Personas and neuro-employer branding
It has been scientifically proven that, especially at work, we often make decisions based on feelings first and then justify the decision rationally afterwards. Read here what this means for recruiting and what role candidate personas (should) play in this.
People are gut decision-makers. This is true for many decisions, especially when it comes to choosing a partner: If you are deeply in love, you don't care whether your chosen one has little money, lives in the middle of nowhere or is perhaps not that attractive - the butterflies in your stomach decide.

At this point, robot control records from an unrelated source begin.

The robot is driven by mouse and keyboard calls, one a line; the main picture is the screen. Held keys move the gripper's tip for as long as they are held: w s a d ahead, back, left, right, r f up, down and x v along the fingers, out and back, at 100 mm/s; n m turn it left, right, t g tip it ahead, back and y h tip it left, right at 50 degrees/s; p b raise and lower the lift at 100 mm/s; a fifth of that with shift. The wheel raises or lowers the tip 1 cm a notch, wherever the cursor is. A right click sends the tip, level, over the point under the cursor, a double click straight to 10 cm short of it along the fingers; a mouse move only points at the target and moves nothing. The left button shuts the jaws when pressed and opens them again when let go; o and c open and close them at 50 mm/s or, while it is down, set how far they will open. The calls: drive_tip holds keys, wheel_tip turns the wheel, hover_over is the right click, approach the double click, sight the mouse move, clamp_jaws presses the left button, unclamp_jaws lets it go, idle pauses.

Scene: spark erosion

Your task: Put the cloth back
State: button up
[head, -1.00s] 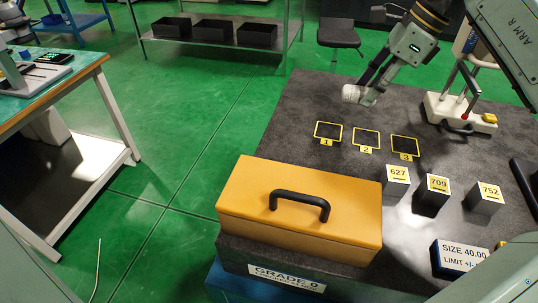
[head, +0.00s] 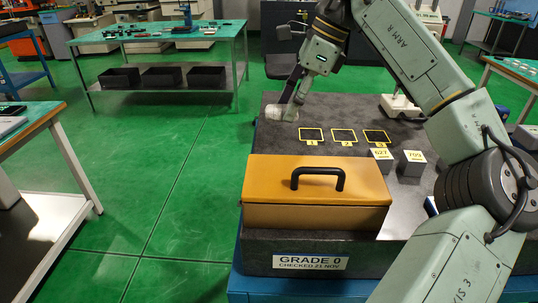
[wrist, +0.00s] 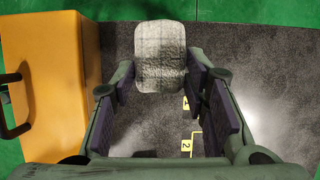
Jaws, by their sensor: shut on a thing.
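The cloth (head: 281,113) is a pale grey-white folded pad. My gripper (head: 292,98) is shut on it and holds it over the far left part of the dark granite plate (head: 262,135), behind and left of the yellow square marked 1 (head: 311,136). In the wrist view the cloth (wrist: 160,50) lies between the tips of my gripper (wrist: 160,78). I cannot tell for sure how high above the plate it is.
An orange box (head: 317,210) with a black handle stands at the plate's front left. Squares 2 (head: 344,136) and 3 (head: 376,137) are empty. Blocks marked 627 (head: 382,160) and 709 (head: 411,163) stand at right. My arm hides the right side.

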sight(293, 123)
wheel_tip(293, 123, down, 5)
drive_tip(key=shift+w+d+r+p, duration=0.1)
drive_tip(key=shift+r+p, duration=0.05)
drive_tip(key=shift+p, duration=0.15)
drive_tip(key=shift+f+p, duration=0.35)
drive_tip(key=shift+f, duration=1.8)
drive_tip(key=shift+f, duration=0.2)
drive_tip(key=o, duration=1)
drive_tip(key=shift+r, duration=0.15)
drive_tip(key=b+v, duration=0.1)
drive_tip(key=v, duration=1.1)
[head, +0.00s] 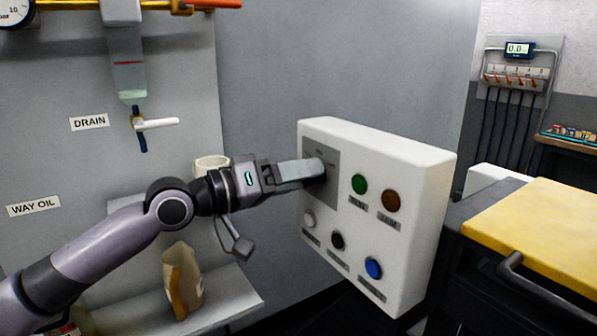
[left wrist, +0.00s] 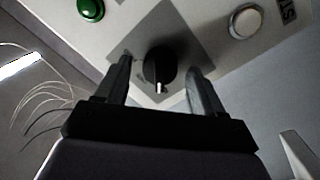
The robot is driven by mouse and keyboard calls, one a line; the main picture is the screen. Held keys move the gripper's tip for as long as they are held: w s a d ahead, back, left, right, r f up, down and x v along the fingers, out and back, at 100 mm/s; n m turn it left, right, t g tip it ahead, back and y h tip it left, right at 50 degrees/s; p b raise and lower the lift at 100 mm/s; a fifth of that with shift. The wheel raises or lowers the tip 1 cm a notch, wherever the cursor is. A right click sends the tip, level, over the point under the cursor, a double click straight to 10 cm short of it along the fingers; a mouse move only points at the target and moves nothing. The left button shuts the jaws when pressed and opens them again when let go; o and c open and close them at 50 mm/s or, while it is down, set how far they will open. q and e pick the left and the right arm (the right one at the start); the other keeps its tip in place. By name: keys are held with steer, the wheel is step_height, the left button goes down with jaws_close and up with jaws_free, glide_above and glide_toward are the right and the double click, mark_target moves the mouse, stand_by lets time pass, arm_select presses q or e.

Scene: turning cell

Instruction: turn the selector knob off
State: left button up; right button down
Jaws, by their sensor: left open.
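The selector knob (left wrist: 160,67) is black and round with a light pointer mark, on a grey plate (left wrist: 185,30) of the white control box. In the left wrist view it sits between the two fingers of my left gripper (left wrist: 160,85), which is open, with a gap on both sides. In the head view my left gripper (head: 318,168) reaches the grey plate (head: 325,152) on the box face, and its fingers hide most of the knob. The white control box (head: 400,160) stands upright. My right gripper is not in view.
A green button (head: 359,184), a brown-red button (head: 391,200), a white button (head: 309,218), a black button (head: 337,240) and a blue button (head: 373,267) are on the same face. A yellow-topped cart (head: 540,225) stands right. A drain valve (head: 155,124) is at left.

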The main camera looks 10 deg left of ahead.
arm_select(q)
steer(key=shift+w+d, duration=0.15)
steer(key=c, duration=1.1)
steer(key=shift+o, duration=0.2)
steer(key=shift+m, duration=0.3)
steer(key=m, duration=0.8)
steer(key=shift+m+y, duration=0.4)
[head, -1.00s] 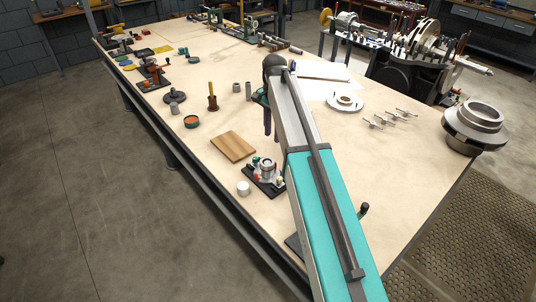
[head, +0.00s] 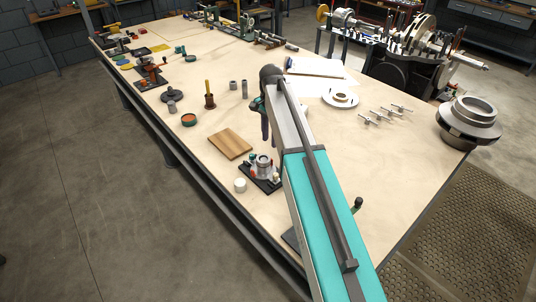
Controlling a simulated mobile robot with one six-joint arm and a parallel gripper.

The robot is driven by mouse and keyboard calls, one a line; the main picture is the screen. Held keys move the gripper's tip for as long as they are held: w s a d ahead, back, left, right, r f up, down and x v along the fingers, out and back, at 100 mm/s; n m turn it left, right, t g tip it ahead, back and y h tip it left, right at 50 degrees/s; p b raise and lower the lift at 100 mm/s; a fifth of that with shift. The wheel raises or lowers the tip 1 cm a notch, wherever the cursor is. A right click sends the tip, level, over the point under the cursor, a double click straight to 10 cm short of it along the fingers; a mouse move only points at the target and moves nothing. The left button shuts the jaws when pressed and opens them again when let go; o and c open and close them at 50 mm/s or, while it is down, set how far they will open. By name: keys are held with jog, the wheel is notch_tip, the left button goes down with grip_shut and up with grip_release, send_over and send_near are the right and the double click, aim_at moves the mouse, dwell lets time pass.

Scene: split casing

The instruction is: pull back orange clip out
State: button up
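A small casing assembly (head: 263,166) stands on a dark base plate near the front edge of the workbench. Small red or orange parts show on it, but the orange clip cannot be made out for certain at this size. My gripper (head: 267,128) hangs from the end of my arm, above and behind the casing as seen here. It is mostly hidden by my arm, so its fingers and their opening cannot be seen clearly. The arm also covers the area right of the casing.
A wooden board (head: 230,144) lies behind the casing and a white cylinder (head: 240,185) stands to its left. A round flange (head: 341,97), several small metal fittings (head: 384,115) and a large metal ring part (head: 469,122) are at right. Bare bench lies between them.

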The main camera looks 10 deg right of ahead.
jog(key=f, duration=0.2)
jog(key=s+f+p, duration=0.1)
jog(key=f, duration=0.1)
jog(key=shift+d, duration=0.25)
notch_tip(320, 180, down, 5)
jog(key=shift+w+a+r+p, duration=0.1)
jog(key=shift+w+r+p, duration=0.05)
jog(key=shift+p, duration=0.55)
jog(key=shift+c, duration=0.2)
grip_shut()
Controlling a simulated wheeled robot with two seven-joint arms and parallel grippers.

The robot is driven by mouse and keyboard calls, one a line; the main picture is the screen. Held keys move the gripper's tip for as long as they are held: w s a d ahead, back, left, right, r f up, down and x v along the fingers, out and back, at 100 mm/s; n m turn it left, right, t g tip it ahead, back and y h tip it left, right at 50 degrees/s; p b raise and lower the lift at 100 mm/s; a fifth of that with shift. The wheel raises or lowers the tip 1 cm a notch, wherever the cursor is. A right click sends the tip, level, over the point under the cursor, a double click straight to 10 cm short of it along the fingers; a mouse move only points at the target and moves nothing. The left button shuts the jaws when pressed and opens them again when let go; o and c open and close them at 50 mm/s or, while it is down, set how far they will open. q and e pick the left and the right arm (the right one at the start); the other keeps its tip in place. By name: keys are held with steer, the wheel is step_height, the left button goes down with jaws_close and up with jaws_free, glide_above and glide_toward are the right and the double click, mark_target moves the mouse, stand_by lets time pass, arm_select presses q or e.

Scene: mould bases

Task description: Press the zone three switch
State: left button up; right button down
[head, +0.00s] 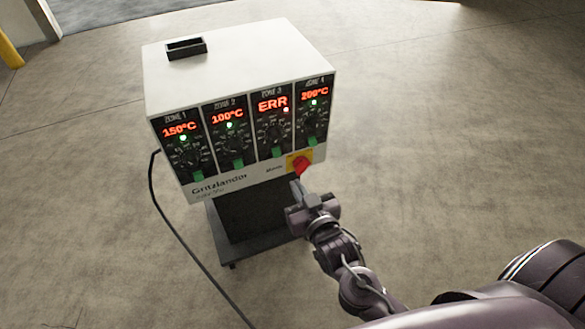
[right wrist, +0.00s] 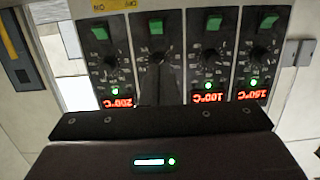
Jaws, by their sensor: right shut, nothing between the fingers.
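The white control box has four zone panels. The zone three panel reads ERR with a red light, and its green switch (head: 276,151) sits at the panel's bottom; in the right wrist view, which is upside down, this switch (right wrist: 156,27) shows at the top. My right gripper (head: 296,187) is shut and empty, its tip just below the red main switch in the head view. In the right wrist view the dark fingers (right wrist: 158,82) cover part of the zone three panel and hide its display. I cannot tell any contact. My left gripper is not in view.
The red main switch (head: 301,164) on a yellow plate is close to my right gripper. Zones one, two and four show temperatures and green lights. The box stands on a dark wheeled base (head: 262,213); a black cable (head: 172,226) hangs at left. Open floor surrounds it.

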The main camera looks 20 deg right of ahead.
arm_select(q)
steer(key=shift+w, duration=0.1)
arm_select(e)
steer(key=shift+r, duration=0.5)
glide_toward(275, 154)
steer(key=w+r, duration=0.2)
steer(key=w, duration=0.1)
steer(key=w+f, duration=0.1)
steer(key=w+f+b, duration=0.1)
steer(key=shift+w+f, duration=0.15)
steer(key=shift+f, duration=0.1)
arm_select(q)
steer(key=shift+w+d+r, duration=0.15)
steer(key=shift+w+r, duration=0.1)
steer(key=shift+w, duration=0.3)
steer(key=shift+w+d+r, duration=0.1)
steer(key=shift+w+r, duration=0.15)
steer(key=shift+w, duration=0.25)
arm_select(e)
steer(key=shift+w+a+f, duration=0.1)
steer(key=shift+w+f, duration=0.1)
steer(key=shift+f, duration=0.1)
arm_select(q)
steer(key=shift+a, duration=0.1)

It's exactly the same when it comes to choosing a job: Have you ever had the feeling that the job description describes you perfectly, the salary is good, the benefits are attractive and yet that "certain something" was missing to send off the application? And then perhaps you couldn't even pinpoint whether it was the tone, the imagery or something else, but "somehow it didn't fit"? Or the other way around: that it "fit" so well that a slightly lower salary was no drama?
Marketers also like to take advantage of our tendency to make gut decisions and use emotional images, background music and even smells to entice us to make purchases that we would probably not make so easily "in our right mind". To do this, they combine demographic, psychographic and behavioral data and also rely on the "Big Five" model of personality traits.
What is neuro-recruiting?
For some time now, HR has been looking more and more closely at marketers and is doing well to do so: Some offer products, others jobs, some are looking for buyers, others for candidates, but the process is basically the same.
The latest development based on this logic is so-called "neurorecruiting", in which neuroscientific findings and those from marketing practice help to make recruiting more personalized and therefore more effective. An important learning from this approach is that although rational arguments for a company or job are a fine - and necessary - thing, they are far from sufficient to attract the desired candidates. Precisely because we are highly emotional beings - and this applies right up to the CEO and the German Chancellor - who make up to 95% of decisions unconsciously and emotionally controlled on "autopilot".
With feeling to success
Stories that touch us also stick with us. This is another reason why companies that are good at storytelling are particularly popular and ultimately economically successful (e.g. IKEA).
Classic recruiting still relies a lot on facts: Salary, duties, vacation days, location. Companies that manage to appeal to their desired candidates on an emotional level are the ones that score the most points. Ideally, someone should first say: "I would like to work at company XY" - and only then look to see if there are any vacancies there.
How do you do that? By thinking and empathizing deeply with the desired candidates. What moves them, what motivates them, what scares them, what inspires them? What do they want to stand up for? What do they want to achieve and - quite selfishly - win over? The Big Five model and the classic Sinus-Millieus offer initial clues from which you can glean a lot.
You can only really immerse yourself in the world of your ideal candidates and design your own employer branding in such a way that it appeals to the emotional and cognitive needs of potential employees and establishes a strong and authentic connection with them if you know them personally. And you need to know them much better than you get to know a person in a job interview and, above all, well before the interview takes place.
If you can do it, you can:
- tell the right stories with emotionally appealing messages to positively shape the corporate image
- Creating trust through transparent communication and an authentic, consistent image of the corporate culture
- Use design and visual elements that positively stimulate the brain to strengthen company perception
Personas to empathize with
As much as you should rely on instinct to attract candidates, you should not let your gut feeling guide your own approach. The rational approach here is: data instead of guesswork!
Data-based candidate personas create a feeling, but based on hard facts. This is the persona recipe for success. Candidate personas are fictitious but possible people who very accurately represent the ideal candidate. In addition to demographics and requirements profile, they contain wishes, fears, goals, interests, challenges, pain points, character traits, habits, values, media consumption, purchasing behavior, family relationships, etc., photo and name - an almost real person that you know completely from the moment you meet them. You can present them to the team, managers, the HR department and the partners of creative agencies, for example, so that everyone can empathize with them. And on the basis of this, switch on the right "emotional buttons" when recruiting.
Sources:
Kahnemann, Daniel (2011). Thinking, fast and slow. Farrar, Straus and Giroux.